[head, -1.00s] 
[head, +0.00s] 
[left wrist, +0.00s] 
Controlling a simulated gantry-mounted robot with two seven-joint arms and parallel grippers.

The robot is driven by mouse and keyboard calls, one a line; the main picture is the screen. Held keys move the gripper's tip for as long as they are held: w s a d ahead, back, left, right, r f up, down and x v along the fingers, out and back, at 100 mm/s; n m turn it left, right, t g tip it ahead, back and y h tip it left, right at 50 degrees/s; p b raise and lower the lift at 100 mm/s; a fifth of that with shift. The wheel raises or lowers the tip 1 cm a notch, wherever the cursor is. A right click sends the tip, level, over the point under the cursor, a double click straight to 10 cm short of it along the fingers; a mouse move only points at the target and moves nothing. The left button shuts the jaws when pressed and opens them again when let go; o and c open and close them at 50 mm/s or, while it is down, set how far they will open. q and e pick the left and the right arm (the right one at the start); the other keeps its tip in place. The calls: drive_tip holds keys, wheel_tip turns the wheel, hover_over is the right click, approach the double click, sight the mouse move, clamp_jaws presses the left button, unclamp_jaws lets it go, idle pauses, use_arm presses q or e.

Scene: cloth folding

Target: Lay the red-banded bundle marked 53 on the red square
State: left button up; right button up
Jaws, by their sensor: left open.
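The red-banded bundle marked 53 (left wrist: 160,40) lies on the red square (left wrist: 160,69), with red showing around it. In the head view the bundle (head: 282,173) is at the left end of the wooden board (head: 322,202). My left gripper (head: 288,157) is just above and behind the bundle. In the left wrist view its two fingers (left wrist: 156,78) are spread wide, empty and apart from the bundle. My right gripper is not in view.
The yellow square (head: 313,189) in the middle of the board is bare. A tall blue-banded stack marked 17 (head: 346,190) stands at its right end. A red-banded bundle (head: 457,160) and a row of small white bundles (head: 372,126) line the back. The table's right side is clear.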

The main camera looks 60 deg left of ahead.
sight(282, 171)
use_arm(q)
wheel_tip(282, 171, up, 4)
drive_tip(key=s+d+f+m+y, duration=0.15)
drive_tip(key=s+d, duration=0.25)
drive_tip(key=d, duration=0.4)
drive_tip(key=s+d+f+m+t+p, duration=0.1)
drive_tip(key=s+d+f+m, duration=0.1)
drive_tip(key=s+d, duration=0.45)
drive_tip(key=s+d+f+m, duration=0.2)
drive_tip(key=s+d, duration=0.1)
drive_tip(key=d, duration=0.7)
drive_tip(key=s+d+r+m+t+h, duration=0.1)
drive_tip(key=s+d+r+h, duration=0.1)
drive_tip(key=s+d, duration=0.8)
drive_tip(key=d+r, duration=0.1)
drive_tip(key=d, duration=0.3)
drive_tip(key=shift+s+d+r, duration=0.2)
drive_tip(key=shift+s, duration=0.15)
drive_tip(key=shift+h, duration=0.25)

THE REQUEST:
Return a word-for-word copy of the lines from the beginning of the listing to the line holding "Controlling a simulated", both kept.

SOLUTION FOR THIS TASK:
[head, -1.00s] 
[head, +0.00s] 
[left wrist, +0.00s] 
Controlling a simulated gantry-mounted robot with two seven-joint arms and parallel grippers.

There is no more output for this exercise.